LOUISVILLE, Ky. – The idea that kids don't have to be locked up in order to reduce juvenile crime is a change in thinking that's spread across the country with the Juvenile Detention Alternatives Initiative (JDAI).

Louisville Metro Youth Detention Services is one of three JDAI pilot programs in Kentucky. Sytisha Claycomb, Jefferson County JDAI coordinator, says the initiative was implemented in Louisville in 2013.

"JDAI has really been about making sure you put the right kids in the right place at the right time," she says.

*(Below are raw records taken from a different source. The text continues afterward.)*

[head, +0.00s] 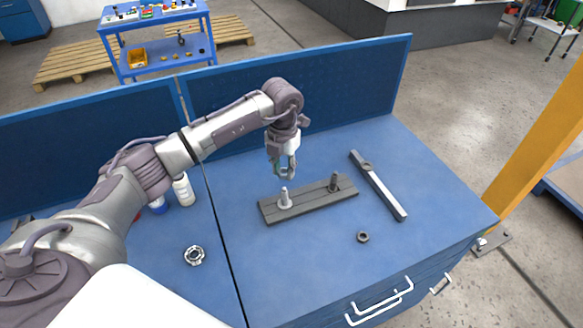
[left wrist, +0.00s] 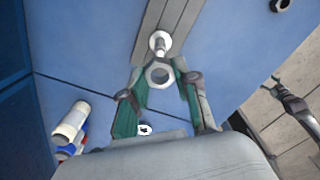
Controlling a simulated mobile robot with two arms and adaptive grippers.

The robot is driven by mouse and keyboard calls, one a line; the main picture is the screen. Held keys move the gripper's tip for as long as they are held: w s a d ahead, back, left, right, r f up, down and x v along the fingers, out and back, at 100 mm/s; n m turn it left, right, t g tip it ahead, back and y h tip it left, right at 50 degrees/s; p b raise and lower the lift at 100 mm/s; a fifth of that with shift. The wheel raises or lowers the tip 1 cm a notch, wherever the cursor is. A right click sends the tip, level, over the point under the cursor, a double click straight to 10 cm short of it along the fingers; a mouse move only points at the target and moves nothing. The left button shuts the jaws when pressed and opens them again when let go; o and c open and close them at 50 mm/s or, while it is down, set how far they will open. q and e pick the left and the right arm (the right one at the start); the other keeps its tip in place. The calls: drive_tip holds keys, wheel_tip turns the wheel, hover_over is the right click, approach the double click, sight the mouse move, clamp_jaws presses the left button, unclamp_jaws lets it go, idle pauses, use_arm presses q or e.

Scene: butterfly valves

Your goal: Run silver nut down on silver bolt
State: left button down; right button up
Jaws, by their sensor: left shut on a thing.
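My left gripper (head: 284,172) points down, shut on a silver nut. In the left wrist view the silver nut (left wrist: 159,75) shows as a pale ring between the fingertips (left wrist: 164,85). The silver bolt (head: 285,198) stands upright on the left part of a dark grey plate (head: 309,201). In the head view the nut is a little above and behind the bolt top. In the left wrist view the bolt (left wrist: 159,43) shows just past the nut, seemingly apart from it; the exact gap is hard to tell.
A dark bolt (head: 334,183) stands on the plate's right part. A silver round part (head: 194,256) and a white bottle (head: 184,190) are left. A blue panel (head: 320,84) closes the back.

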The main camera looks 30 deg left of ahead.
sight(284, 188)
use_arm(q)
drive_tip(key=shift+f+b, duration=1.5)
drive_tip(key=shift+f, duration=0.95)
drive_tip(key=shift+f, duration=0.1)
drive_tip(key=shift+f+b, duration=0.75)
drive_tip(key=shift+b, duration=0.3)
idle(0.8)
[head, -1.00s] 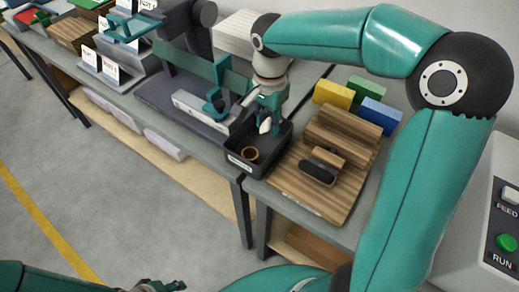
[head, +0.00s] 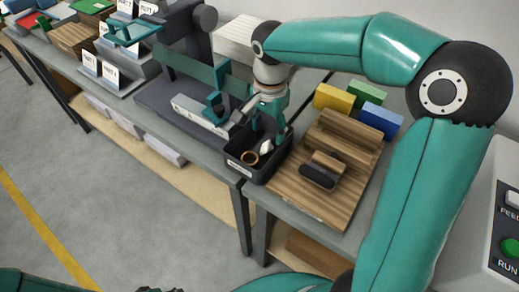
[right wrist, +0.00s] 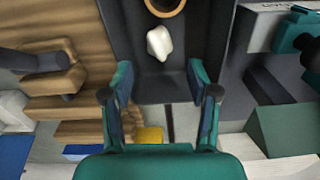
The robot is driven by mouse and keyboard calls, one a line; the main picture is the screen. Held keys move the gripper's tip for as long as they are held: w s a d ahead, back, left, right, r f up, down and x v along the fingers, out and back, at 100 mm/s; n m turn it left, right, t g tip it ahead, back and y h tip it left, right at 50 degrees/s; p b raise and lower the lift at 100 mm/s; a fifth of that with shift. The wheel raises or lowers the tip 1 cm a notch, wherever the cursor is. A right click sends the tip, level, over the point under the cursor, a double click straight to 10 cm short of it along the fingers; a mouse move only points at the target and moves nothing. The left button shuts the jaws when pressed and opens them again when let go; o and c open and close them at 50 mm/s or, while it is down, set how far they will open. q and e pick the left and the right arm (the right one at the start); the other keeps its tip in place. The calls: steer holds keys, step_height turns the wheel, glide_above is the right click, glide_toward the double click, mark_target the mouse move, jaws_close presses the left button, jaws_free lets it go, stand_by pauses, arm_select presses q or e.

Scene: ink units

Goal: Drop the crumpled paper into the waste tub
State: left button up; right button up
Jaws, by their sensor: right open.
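The crumpled paper (head: 265,146) is a small white lump inside the dark waste tub (head: 247,175), beside a brown ring (head: 250,158). In the right wrist view the paper (right wrist: 159,43) lies beyond my fingertips, clear of both, near the ring (right wrist: 163,6) in the tub (right wrist: 206,35). My right gripper (head: 268,128) is over the tub, fingers pointing down. It also shows in the right wrist view (right wrist: 160,85), with its fingers apart and nothing between them. Only a dark bit of my left gripper (head: 160,290) shows at the bottom edge; its jaws cannot be made out.
A wooden board (head: 300,195) with a dark-padded block (head: 318,177) lies right of the tub. Yellow (head: 332,97), green (head: 368,93) and blue (head: 380,120) blocks stand behind it. A grey machine (head: 205,113) stands close on the tub's left.

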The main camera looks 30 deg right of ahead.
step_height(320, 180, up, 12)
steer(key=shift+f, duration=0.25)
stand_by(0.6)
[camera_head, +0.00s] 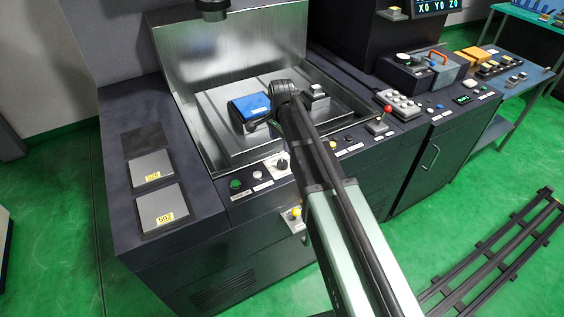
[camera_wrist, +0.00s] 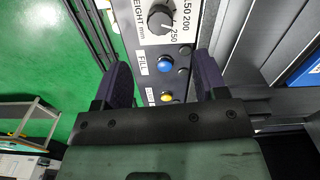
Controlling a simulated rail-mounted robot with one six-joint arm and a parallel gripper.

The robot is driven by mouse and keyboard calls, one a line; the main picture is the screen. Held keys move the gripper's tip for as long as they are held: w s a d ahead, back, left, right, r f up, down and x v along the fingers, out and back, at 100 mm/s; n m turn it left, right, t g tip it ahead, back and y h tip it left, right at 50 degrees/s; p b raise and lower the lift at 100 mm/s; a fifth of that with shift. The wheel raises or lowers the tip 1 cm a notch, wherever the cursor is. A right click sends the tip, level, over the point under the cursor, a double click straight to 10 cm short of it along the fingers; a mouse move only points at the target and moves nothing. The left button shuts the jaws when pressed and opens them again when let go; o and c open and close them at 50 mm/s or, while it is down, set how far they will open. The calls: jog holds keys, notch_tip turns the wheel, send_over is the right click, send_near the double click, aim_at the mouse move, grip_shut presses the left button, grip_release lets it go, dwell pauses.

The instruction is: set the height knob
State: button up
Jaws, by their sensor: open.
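The height knob (camera_wrist: 160,18) is a black round knob on a white dial plate lettered "HEIGHT mm", at the top of the wrist view. Numbers such as 150, 200 and 250 show around it; its exact setting is hard to read. In the head view the knob (camera_head: 282,164) sits on the machine's front panel, just left of my arm. My gripper (camera_wrist: 163,62) is open and empty, its two dark fingers apart. In the wrist view the knob lies beyond the fingertips, apart from them. The head view does not show the fingers clearly behind my arm.
A blue button (camera_wrist: 165,64) labelled "FILL" and a yellow button (camera_wrist: 166,97) show between the fingers. A green button (camera_head: 235,184) is left of the knob. A blue block (camera_head: 249,106) lies in the metal tank.

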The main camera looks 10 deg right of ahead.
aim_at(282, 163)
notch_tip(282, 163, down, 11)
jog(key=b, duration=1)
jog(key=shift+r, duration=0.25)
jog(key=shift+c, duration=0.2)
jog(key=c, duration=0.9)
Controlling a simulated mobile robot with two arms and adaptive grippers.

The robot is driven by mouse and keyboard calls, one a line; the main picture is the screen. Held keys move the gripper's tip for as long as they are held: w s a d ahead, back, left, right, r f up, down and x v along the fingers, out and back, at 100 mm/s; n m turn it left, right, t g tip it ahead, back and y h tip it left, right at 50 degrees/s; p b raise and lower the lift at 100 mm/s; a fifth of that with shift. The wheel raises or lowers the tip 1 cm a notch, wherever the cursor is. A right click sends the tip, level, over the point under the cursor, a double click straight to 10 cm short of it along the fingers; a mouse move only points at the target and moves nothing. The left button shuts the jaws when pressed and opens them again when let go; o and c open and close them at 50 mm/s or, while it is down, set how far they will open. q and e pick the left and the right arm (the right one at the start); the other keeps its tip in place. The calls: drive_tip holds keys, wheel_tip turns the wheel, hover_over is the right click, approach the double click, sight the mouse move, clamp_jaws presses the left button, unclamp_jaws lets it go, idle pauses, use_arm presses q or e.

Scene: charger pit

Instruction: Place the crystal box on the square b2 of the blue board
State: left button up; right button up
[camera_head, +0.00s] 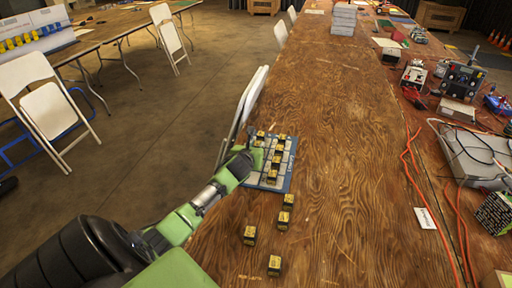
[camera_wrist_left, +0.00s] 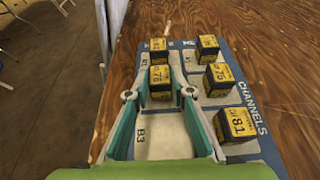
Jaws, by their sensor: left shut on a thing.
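The blue board (camera_head: 292,160) lies on the wooden table with its long side along the table's left edge; it also shows in the left wrist view (camera_wrist_left: 248,92). My left gripper (camera_head: 254,155) is over its left column. In the left wrist view its fingertips (camera_wrist_left: 160,94) are shut on a black box with a yellow top marked 76 (camera_wrist_left: 160,76). This box is just beyond the bare square marked B3 (camera_wrist_left: 155,135). I cannot tell whether it touches the board. The words on its label are too small to read. My right gripper is not in view.
Similar boxes stand beyond (camera_wrist_left: 158,45) the held one and along the right column, marked 75 (camera_wrist_left: 219,78) and 81 (camera_wrist_left: 236,124). Several loose boxes (camera_head: 250,235) stand on the near table. White folding chairs (camera_head: 250,100) are close to the table's left edge.

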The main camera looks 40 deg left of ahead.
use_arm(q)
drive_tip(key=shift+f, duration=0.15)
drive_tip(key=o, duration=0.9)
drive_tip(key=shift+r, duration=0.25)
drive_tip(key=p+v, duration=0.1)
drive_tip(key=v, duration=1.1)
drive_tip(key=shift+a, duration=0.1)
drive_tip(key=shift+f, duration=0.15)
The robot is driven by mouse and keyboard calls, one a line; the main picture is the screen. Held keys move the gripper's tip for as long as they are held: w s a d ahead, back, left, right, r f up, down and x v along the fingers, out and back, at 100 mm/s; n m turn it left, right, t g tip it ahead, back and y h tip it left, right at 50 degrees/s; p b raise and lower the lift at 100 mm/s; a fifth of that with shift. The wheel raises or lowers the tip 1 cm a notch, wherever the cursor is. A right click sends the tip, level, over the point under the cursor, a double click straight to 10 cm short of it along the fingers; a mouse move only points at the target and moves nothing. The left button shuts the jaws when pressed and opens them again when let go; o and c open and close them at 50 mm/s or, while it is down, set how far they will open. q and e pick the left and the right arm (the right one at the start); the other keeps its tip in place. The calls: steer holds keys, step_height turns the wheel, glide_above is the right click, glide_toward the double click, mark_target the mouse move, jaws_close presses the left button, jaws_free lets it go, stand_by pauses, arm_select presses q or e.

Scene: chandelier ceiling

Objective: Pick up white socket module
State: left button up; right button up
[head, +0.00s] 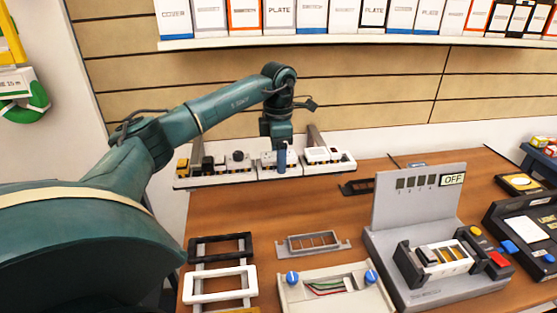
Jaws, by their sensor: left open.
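A row of small modules sits in a white tray (180,183) at the back of the wooden table. My left gripper (282,166) points down over the middle section of this tray, open. A white module (268,158), perhaps the white socket module, lies right by its fingers and is partly hidden by them. I cannot tell whether the fingers touch it. More white modules (317,154) lie in the section to the right. Black and yellowish modules (207,164) lie in the left section. My right gripper is out of view.
Black (220,256) and white frames (219,296), a metal bracket (313,244) and a wired box with blue knobs (328,288) lie in front. A grey test stand (421,201) marked OFF stands right. Boxes line a shelf (350,39) above.

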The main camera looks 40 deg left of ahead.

The initiative got its start in the early 1990s, and is now operating in nearly 300 counties across the country. Nate Balis, director of the Juvenile Justice Strategy Group at the Annie E. Casey Foundation, says it came about after decades of documented abuse in juvenile detention centers – and disparities regarding which kids were being locked up.

"Ensuring that it's done equitably in terms of gender, and particularly race and ethnicity," he says. "And making sure that young people who are in detention are in environments that are safe and are there for the shortest amount of time."

Balis says JDAI sites have seen reductions in daily juvenile detention populations and detention sentencings, both by at least 40 percent, without any harm to public safety. Balis says the initiative has cut juvenile crime by almost half.

When JDAI leaders gathered for their annual conference last week, the focus was on reducing solitary confinement, which is also called "isolation," "segregation," or "seclusion." Research has shown it is particularly damaging to young people – teens have even died in such situations.

Claycomb says in Louisville they attempt to reduce confinement by using alternate solutions.

"It definitely should not be punitive or a retaliatory nature," he says. "It's really to be used to defuse a situation and a behavior."

The initiative was started by the Annie E. Casey Foundation.